La Russie sans Staline ou la Russie de Staline?

Oui, la censure, la critique, sceptiques: ne s'agit-il pas d'une intense élégie, du portrait d'un monde sans Staline, qui se remet si lentement de l'accablement de sa mort, avant de reprendre sa vie où rien, sans le grand homme, ne sera plus comme avant? C'est ce qu'on voulut croire... En fait Chostakovitch brossait un portrait de la Russie sous Staline même: premier mouvement, un pays accablé, tétanisé, dépeint avec un acharnement blème, et qui tourne en rond. "... Personne n'a encore deviné le sujet de cette symphonie. Il s'agit de Staline et de l'époque de Staline. La seconde partie, le scherzo, est un portrait musical de Staline" Et qui aurait peut-être plu à Staline, par sa violence, son énergie, sa brutalité. Puis voici l'annonce de la mort et le peuple qui n'ose pas danser, ou alors très lentement. Enfin le final, la délivrance, les groupes qui se secouent, se remettent en marche, un peu de soleil dans l'hiver, et la joie brutal et barbare car oui, Staline est mort mais que nous réserve demain?

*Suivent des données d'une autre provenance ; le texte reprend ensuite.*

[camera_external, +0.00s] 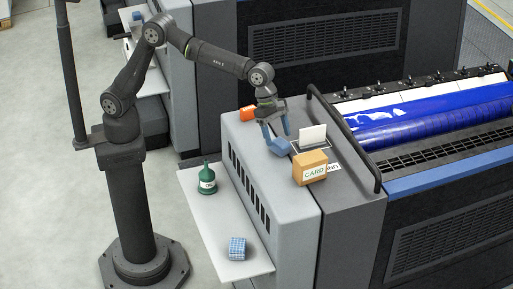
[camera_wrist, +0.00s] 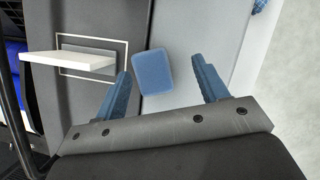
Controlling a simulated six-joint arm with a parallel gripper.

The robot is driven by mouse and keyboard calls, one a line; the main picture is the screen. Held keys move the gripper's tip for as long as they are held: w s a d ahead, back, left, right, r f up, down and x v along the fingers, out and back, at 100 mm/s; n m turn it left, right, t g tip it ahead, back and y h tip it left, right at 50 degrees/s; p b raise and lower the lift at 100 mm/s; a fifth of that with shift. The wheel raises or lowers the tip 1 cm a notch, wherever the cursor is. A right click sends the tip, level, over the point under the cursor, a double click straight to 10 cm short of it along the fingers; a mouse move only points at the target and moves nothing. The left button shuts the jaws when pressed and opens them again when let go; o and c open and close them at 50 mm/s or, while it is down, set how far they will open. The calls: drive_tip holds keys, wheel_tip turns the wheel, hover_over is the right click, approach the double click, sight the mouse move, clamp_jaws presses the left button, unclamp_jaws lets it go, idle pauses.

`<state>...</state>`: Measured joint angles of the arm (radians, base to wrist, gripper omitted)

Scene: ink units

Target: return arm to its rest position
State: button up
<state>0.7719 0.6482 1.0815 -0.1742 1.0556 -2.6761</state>
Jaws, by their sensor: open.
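My gripper (camera_external: 279,136) is at the end of my arm, over the top of the grey machine unit (camera_external: 236,132). In the wrist view my gripper (camera_wrist: 161,68) has its two blue fingers spread wide apart with nothing held between them. A blue block (camera_external: 279,147) lies on the unit's top by the fingertips. In the wrist view the blue block (camera_wrist: 153,72) appears between the fingers, apart from both. My arm is bent and reaches out from its dark pedestal at the left.
A CARD box (camera_external: 310,168) and an upright white card (camera_external: 313,136) stand right of my gripper, near a dark handrail (camera_external: 345,140). An orange item (camera_external: 247,113) lies left. A white shelf (camera_external: 212,222) bears a green bottle (camera_external: 207,181) and a blue checked item (camera_external: 237,248).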

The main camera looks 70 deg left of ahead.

Et, de cette vie musicale schizophrène du compositeur, qui aura sans doute contribué à abréger sa propre vie, Jansons nous offre en bis un de ces morceaux pour la scène, le cirque ou le cinéma, bastringue joyeux, si joyeux qu'il tourne au grotesque, telle une démonstration des clowns. Et puis rideau! Car finalement tout cela n'est que musique.

Orchestre symphonique de la Radio bavaroise, direction Mariss Jansons: Weber (Euryanthe, ouverture). Beethoven (Concerto pour piano n° 2 avec Rudolf Buchbinder). Chostakovitch (Symphonie n° 10). Philharmonie de Paris le 31 octobre.